* Dataset:
▼▼▼
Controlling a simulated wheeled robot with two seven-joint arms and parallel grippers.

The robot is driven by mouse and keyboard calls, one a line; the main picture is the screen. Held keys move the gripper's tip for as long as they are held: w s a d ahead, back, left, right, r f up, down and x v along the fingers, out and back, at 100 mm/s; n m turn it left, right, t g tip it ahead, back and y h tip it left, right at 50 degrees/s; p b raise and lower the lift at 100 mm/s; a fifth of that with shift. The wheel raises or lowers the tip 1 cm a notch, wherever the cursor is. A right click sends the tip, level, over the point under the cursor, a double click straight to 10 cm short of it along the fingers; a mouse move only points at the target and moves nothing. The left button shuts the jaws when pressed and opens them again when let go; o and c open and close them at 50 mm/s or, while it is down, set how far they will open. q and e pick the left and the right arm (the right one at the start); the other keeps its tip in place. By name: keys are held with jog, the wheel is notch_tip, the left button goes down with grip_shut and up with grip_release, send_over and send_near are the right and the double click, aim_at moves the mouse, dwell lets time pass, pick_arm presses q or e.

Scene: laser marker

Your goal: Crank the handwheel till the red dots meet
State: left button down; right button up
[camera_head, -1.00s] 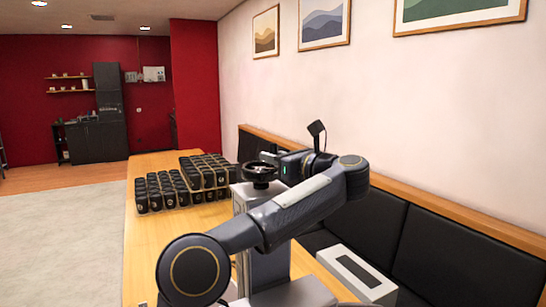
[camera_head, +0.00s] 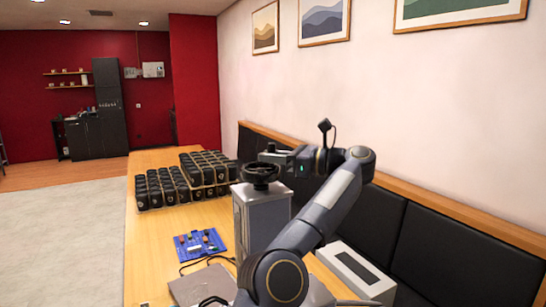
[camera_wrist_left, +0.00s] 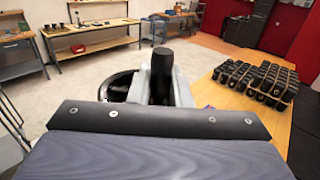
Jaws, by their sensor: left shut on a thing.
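The black handwheel (camera_head: 260,173) sits on top of the grey laser marker column (camera_head: 262,215) on the wooden table. In the left wrist view the handwheel (camera_wrist_left: 117,88) shows partly, with its upright black crank handle (camera_wrist_left: 162,72) in front of my gripper. My left gripper (camera_head: 276,158) is at the far right side of the wheel, at the height of its handle, and is shut on the crank handle. The fingertips are mostly hidden. No red dots can be made out. My right gripper is not in view.
Several black cups (camera_head: 181,182) stand in rows on the table (camera_head: 158,228) behind the column. A white box (camera_head: 355,272) is at right, before the black bench (camera_head: 440,255).

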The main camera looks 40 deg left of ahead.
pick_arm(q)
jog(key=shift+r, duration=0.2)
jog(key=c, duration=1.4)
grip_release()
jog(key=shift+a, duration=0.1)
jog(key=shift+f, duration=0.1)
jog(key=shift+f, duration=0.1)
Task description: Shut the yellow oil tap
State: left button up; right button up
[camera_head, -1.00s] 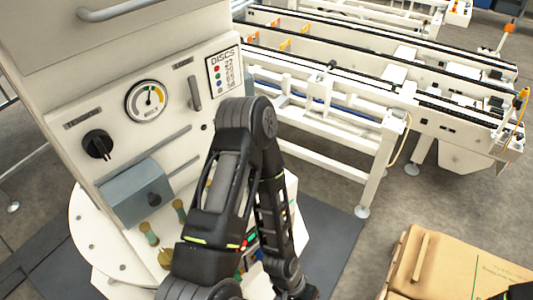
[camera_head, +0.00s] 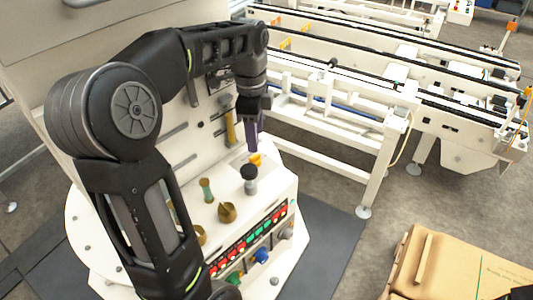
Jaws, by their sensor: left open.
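A yellow handle (camera_head: 229,127) stands upright against the white machine's front panel, just left of my left gripper. A smaller yellow piece (camera_head: 255,159) shows right below the fingers. I cannot tell whether it belongs to the same tap. My left gripper (camera_head: 256,138) is open and points down beside the panel, with its fingers seen nearly edge-on. Whether it touches either yellow part cannot be told. My left arm hides the gauge and much of the panel. My right gripper is out of view.
Below the gripper stand a black-topped post (camera_head: 249,180) and brass fittings (camera_head: 227,212). A row of lit buttons (camera_head: 250,240) runs along the console's front. A white conveyor (camera_head: 350,120) lies to the right. A cardboard box (camera_head: 460,270) is at bottom right.

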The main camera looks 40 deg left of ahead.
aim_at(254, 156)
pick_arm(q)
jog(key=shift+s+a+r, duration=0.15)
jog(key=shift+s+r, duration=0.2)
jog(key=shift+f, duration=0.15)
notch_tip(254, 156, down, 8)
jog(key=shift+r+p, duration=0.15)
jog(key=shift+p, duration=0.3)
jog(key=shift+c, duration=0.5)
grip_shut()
▲▲▲
* Job:
Images in the records should not be copied. Repeat all the rest exactly.

* Answer to this problem:
Controlling a simulated wheeled robot with two seven-joint arms and parallel grippers.

The robot is driven by mouse and keyboard calls, one a line; the main picture is the screen. Held keys move the gripper's tip for as long as they are held: w s a d ahead, back, left, right, r f up, down and x v along the fingers, out and back, at 100 mm/s; n m turn it left, right, t g tip it ahead, back and y h tip it left, right at 50 degrees/s; p b raise and lower the lift at 100 mm/s; a fifth of that with shift. The wheel raises or lowers the tip 1 cm a notch, wherever the cursor is. A right click sends the tip, level, over the point under the cursor, a double click straight to 10 cm short of it along the fingers; a mouse move only points at the target and moves nothing. The left button shuts the jaws when pressed and opens them again when let go; o and c open and close them at 50 mm/s or, while it is down, set how far they will open. q and e pick the left and the right arm (the right one at the start); the other keeps its tip in place. By name: keys are held with jog, the wheel is notch_tip, the left button goes down with grip_shut and up with grip_release, send_over and send_near are the right and the double click, aim_at moves the mouse, dwell lets time pass, pick_arm presses q or e.

Scene: laser marker

Your goal: Crank the handwheel till the red dots meet
State: left button down; right button up
[camera_head, -1.00s] 
[camera_head, +0.00s] 
[camera_wrist_left, +0.00s] 
Jaws, by their sensor: left shut on a thing.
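The black handwheel (camera_head: 260,173) sits on top of the grey laser marker column (camera_head: 262,215) on the wooden table. In the left wrist view the handwheel (camera_wrist_left: 117,88) shows partly, with its upright black crank handle (camera_wrist_left: 162,72) in front of my gripper. My left gripper (camera_head: 276,158) is at the far right side of the wheel, at the height of its handle, and is shut on the crank handle. The fingertips are mostly hidden. No red dots can be made out. My right gripper is not in view.
Several black cups (camera_head: 181,182) stand in rows on the table (camera_head: 158,228) behind the column. A white box (camera_head: 355,272) is at right, before the black bench (camera_head: 440,255).

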The main camera looks 40 deg left of ahead.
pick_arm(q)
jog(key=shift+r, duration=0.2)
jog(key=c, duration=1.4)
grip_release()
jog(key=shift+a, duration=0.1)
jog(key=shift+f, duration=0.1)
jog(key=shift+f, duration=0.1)
Task description: Shut the yellow oil tap
State: left button up; right button up
[camera_head, -1.00s] 
[camera_head, +0.00s] 
Jaws, by their sensor: left open.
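A yellow handle (camera_head: 229,127) stands upright against the white machine's front panel, just left of my left gripper. A smaller yellow piece (camera_head: 255,159) shows right below the fingers. I cannot tell whether it belongs to the same tap. My left gripper (camera_head: 256,138) is open and points down beside the panel, with its fingers seen nearly edge-on. Whether it touches either yellow part cannot be told. My left arm hides the gauge and much of the panel. My right gripper is out of view.
Below the gripper stand a black-topped post (camera_head: 249,180) and brass fittings (camera_head: 227,212). A row of lit buttons (camera_head: 250,240) runs along the console's front. A white conveyor (camera_head: 350,120) lies to the right. A cardboard box (camera_head: 460,270) is at bottom right.

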The main camera looks 40 deg left of ahead.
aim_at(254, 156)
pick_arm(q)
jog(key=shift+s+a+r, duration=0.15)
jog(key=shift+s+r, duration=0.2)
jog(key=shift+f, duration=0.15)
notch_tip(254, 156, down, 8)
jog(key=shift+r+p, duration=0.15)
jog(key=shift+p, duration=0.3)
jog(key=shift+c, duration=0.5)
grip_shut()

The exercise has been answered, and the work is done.